> [Stated goal]: Reproduce every entry below precisely. Pictures are excluded from the copy.

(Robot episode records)
▼
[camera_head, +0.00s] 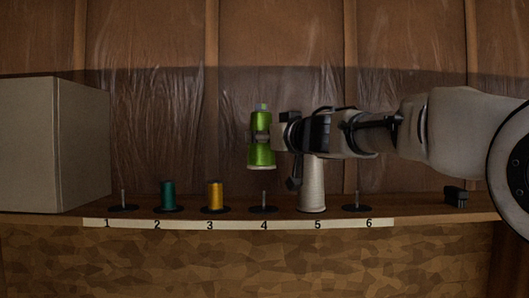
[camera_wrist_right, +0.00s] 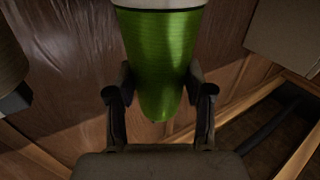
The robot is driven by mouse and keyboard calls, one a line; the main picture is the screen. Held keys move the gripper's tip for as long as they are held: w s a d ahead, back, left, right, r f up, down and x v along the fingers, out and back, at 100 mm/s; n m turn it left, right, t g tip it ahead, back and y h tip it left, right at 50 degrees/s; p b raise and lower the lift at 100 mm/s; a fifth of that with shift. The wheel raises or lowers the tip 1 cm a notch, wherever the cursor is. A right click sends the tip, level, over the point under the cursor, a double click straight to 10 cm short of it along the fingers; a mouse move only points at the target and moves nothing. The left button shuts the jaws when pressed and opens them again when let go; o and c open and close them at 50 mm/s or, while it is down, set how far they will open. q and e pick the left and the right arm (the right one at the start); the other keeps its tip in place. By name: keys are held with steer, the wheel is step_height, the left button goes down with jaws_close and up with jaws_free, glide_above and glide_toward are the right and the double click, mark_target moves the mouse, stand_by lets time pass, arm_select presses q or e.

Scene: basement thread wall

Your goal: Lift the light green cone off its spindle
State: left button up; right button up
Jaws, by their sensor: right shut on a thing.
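The light green cone (camera_head: 261,152) is upright in the air above the bare spindle (camera_head: 264,201) at number 4, with a clear gap between its base and the spindle. My right gripper (camera_head: 264,137) reaches in from the right and is shut around the cone's middle. In the right wrist view the green cone (camera_wrist_right: 160,60) sits between the two fingers of the right gripper (camera_wrist_right: 160,95). My left gripper is in neither view.
A white cone (camera_head: 313,185) stands at number 5, partly behind my right gripper. A teal spool (camera_head: 168,195) is at 2 and a yellow spool (camera_head: 214,195) at 3. Spindles 1 (camera_head: 123,200) and 6 (camera_head: 357,202) are bare. A large box (camera_head: 50,145) stands at the left.

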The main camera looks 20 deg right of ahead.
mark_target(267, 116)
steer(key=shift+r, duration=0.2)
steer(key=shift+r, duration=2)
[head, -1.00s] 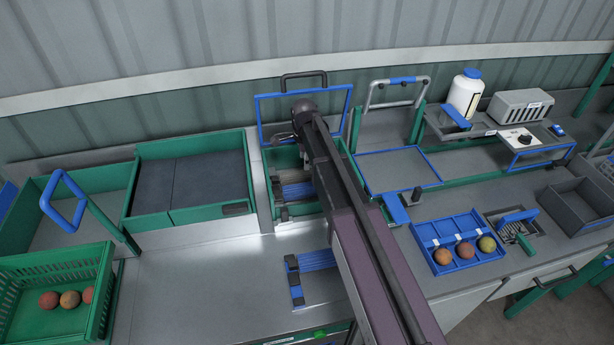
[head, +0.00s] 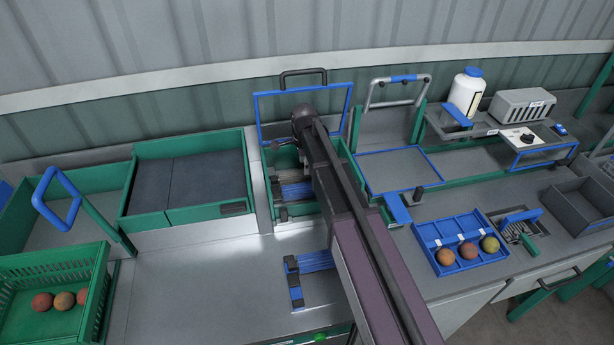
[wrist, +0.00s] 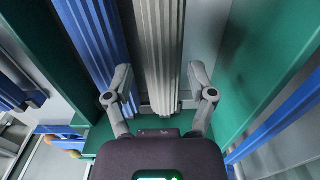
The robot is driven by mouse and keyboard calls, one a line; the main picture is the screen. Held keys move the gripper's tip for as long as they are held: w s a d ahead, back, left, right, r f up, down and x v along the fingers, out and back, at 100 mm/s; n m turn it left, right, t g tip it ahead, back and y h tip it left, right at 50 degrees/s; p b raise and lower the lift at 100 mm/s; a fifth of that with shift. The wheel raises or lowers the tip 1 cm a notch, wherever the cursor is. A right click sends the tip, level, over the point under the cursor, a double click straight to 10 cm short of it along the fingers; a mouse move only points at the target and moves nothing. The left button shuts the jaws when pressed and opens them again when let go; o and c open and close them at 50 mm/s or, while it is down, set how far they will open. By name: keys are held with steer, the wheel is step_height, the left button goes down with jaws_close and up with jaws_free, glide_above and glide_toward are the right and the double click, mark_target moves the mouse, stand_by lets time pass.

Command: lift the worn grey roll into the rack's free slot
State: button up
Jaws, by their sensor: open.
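The worn grey roll (wrist: 158,50) lies lengthwise in a green-walled bay in the wrist view, with a ribbed blue roll (wrist: 92,38) beside it on the left. My gripper (wrist: 160,74) is open, one finger on each side of the grey roll's near part; I cannot tell whether they touch it. In the head view the bay (head: 325,208) is partly behind my arm, with part of the grey roll (head: 291,171) above blue rolls (head: 296,191). A dark bracket holding blue rolls (head: 317,260), perhaps the rack, lies on the counter in front. Its free slot is not clearly visible.
A raised blue-framed guard (head: 258,107) stands behind the bay. Green bay walls (wrist: 248,50) rise close to the right of my gripper. A blue tray with fruit (head: 430,238) stands to the right. Bare steel counter (head: 205,275) lies to the left.

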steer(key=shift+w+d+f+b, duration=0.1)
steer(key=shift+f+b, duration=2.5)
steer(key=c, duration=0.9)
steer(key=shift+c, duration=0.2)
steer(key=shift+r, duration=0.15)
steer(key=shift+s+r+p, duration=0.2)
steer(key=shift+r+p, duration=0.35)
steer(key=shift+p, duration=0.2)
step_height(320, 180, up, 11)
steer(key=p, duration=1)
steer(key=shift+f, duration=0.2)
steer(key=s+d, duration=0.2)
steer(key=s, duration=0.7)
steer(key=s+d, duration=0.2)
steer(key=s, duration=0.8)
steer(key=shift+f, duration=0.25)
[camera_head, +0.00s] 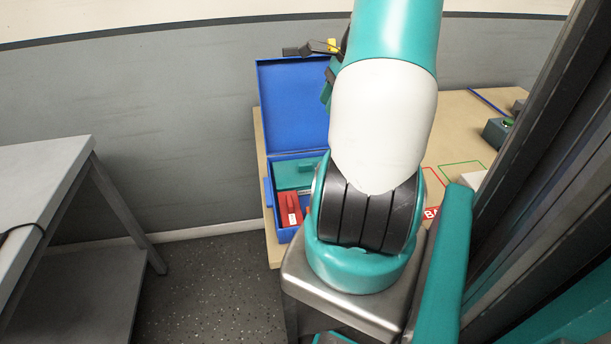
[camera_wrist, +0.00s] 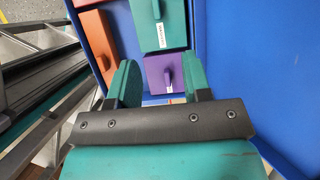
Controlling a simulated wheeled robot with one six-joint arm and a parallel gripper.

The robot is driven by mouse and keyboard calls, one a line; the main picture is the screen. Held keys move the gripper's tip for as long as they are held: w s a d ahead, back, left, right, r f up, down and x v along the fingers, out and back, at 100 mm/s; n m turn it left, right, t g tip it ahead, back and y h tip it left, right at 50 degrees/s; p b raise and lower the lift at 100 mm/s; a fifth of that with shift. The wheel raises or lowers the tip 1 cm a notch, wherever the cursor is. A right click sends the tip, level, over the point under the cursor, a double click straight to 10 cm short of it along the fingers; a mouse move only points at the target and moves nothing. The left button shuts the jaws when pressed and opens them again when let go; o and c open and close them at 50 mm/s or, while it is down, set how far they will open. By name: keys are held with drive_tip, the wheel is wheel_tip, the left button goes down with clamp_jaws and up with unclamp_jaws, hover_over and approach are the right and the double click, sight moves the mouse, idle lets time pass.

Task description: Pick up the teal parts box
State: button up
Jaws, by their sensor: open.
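The teal parts box (camera_head: 294,174) lies in the open blue case (camera_head: 268,186) on the tan table. In the wrist view the teal parts box (camera_wrist: 158,20) shows a white label and a raised handle, beyond the fingertips at the top of the picture. My gripper (camera_wrist: 161,66) is open, with its two teal fingers apart and nothing held. A purple box (camera_wrist: 160,68) shows between and below the fingers. In the head view my arm hides most of the gripper and part of the case.
A red box (camera_head: 289,208) lies beside the teal one; orange-red boxes (camera_wrist: 97,36) show left in the wrist view. The case's blue lid (camera_head: 290,105) stands up at the back. A grey bench (camera_head: 45,180) stands left; a dark post (camera_head: 540,150) rises right.

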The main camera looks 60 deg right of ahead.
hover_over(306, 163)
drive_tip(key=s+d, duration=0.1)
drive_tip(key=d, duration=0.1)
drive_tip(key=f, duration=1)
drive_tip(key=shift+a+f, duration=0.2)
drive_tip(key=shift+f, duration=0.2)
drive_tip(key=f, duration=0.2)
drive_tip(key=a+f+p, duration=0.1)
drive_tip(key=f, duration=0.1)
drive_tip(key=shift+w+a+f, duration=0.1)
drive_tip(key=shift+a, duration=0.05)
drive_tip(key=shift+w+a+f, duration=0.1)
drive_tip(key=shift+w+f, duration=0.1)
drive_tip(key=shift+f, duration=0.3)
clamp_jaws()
▲
> [Full response]:
[camera_head, +0.00s] 
[camera_wrist_right, +0.00s] 
The robot is driven by mouse and keyboard calls, one a line; the main picture is the screen. Held keys move the gripper's tip for as long as they are held: w s a d ahead, back, left, right, r f up, down and x v along the fingers, out and back, at 100 mm/s; n m turn it left, right, t g tip it ahead, back and y h tip it left, right at 50 degrees/s; p b raise and lower the lift at 100 mm/s; a fifth of that with shift. The wheel raises or lowers the tip 1 cm a notch, wherever the cursor is. A right click sends the tip, level, over the point under the cursor, a double click straight to 10 cm short of it along the fingers; a mouse move only points at the target and moves nothing. The left button shuts the jaws when pressed and opens them again when let go; o and c open and close them at 50 mm/s or, while it is down, set how far they will open. q and e pick the left and the right arm (the right one at the start); the other keeps its tip in place. By name: keys are held with steer, the wheel is step_height, the left button goes down with jaws_close and up with jaws_free, glide_above and glide_toward are the right and the double click, mark_target moves the mouse, stand_by lets time pass, arm_select presses q or e.

Scene: basement thread wall

Your goal: Lift the light green cone off its spindle
State: left button up; right button up
Jaws, by their sensor: right shut on a thing.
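The light green cone (camera_head: 261,152) is upright in the air above the bare spindle (camera_head: 264,201) at number 4, with a clear gap between its base and the spindle. My right gripper (camera_head: 264,137) reaches in from the right and is shut around the cone's middle. In the right wrist view the green cone (camera_wrist_right: 160,60) sits between the two fingers of the right gripper (camera_wrist_right: 160,95). My left gripper is in neither view.
A white cone (camera_head: 313,185) stands at number 5, partly behind my right gripper. A teal spool (camera_head: 168,195) is at 2 and a yellow spool (camera_head: 214,195) at 3. Spindles 1 (camera_head: 123,200) and 6 (camera_head: 357,202) are bare. A large box (camera_head: 50,145) stands at the left.

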The main camera looks 20 deg right of ahead.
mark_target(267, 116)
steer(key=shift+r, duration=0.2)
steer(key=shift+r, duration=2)
[head, -1.00s] 
[head, +0.00s] 
[wrist, +0.00s] 
The robot is driven by mouse and keyboard calls, one a line; the main picture is the screen. Held keys move the gripper's tip for as long as they are held: w s a d ahead, back, left, right, r f up, down and x v along the fingers, out and back, at 100 mm/s; n m turn it left, right, t g tip it ahead, back and y h tip it left, right at 50 degrees/s; p b raise and lower the lift at 100 mm/s; a fifth of that with shift. The wheel raises or lowers the tip 1 cm a notch, wherever the cursor is. A right click sends the tip, level, over the point under the cursor, a double click straight to 10 cm short of it along the fingers; a mouse move only points at the target and moves nothing. The left button shuts the jaws when pressed and opens them again when let go; o and c open and close them at 50 mm/s or, while it is down, set how far they will open. By name: keys are held with steer, the wheel is step_height, the left button goes down with jaws_close and up with jaws_free, glide_above and glide_toward are the right and the double click, mark_target moves the mouse, stand_by lets time pass.

Command: lift the worn grey roll into the rack's free slot
State: button up
Jaws, by their sensor: open.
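The worn grey roll (wrist: 158,50) lies lengthwise in a green-walled bay in the wrist view, with a ribbed blue roll (wrist: 92,38) beside it on the left. My gripper (wrist: 160,74) is open, one finger on each side of the grey roll's near part; I cannot tell whether they touch it. In the head view the bay (head: 325,208) is partly behind my arm, with part of the grey roll (head: 291,171) above blue rolls (head: 296,191). A dark bracket holding blue rolls (head: 317,260), perhaps the rack, lies on the counter in front. Its free slot is not clearly visible.
A raised blue-framed guard (head: 258,107) stands behind the bay. Green bay walls (wrist: 248,50) rise close to the right of my gripper. A blue tray with fruit (head: 430,238) stands to the right. Bare steel counter (head: 205,275) lies to the left.

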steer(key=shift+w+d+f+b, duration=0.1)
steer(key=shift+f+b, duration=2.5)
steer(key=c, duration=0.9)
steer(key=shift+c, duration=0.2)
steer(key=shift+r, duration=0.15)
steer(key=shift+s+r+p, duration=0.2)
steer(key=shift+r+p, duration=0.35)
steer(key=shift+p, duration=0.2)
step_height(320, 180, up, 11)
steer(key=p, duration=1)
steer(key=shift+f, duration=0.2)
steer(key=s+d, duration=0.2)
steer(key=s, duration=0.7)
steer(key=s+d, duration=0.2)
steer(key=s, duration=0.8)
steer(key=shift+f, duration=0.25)
[camera_head, +0.00s] 
[camera_wrist, +0.00s] 
Controlling a simulated wheeled robot with one six-joint arm and a parallel gripper.

The robot is driven by mouse and keyboard calls, one a line; the main picture is the screen. Held keys move the gripper's tip for as long as they are held: w s a d ahead, back, left, right, r f up, down and x v along the fingers, out and back, at 100 mm/s; n m turn it left, right, t g tip it ahead, back and y h tip it left, right at 50 degrees/s; p b raise and lower the lift at 100 mm/s; a fifth of that with shift. The wheel raises or lowers the tip 1 cm a notch, wherever the cursor is. A right click sends the tip, level, over the point under the cursor, a double click straight to 10 cm short of it along the fingers; a mouse move only points at the target and moves nothing. The left button shuts the jaws when pressed and opens them again when let go; o and c open and close them at 50 mm/s or, while it is down, set how far they will open. By name: keys are held with drive_tip, the wheel is wheel_tip, the left button goes down with clamp_jaws and up with unclamp_jaws, hover_over and approach are the right and the double click, sight moves the mouse, idle lets time pass.

Task description: Pick up the teal parts box
State: button up
Jaws, by their sensor: open.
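The teal parts box (camera_head: 294,174) lies in the open blue case (camera_head: 268,186) on the tan table. In the wrist view the teal parts box (camera_wrist: 158,20) shows a white label and a raised handle, beyond the fingertips at the top of the picture. My gripper (camera_wrist: 161,66) is open, with its two teal fingers apart and nothing held. A purple box (camera_wrist: 160,68) shows between and below the fingers. In the head view my arm hides most of the gripper and part of the case.
A red box (camera_head: 289,208) lies beside the teal one; orange-red boxes (camera_wrist: 97,36) show left in the wrist view. The case's blue lid (camera_head: 290,105) stands up at the back. A grey bench (camera_head: 45,180) stands left; a dark post (camera_head: 540,150) rises right.

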The main camera looks 60 deg right of ahead.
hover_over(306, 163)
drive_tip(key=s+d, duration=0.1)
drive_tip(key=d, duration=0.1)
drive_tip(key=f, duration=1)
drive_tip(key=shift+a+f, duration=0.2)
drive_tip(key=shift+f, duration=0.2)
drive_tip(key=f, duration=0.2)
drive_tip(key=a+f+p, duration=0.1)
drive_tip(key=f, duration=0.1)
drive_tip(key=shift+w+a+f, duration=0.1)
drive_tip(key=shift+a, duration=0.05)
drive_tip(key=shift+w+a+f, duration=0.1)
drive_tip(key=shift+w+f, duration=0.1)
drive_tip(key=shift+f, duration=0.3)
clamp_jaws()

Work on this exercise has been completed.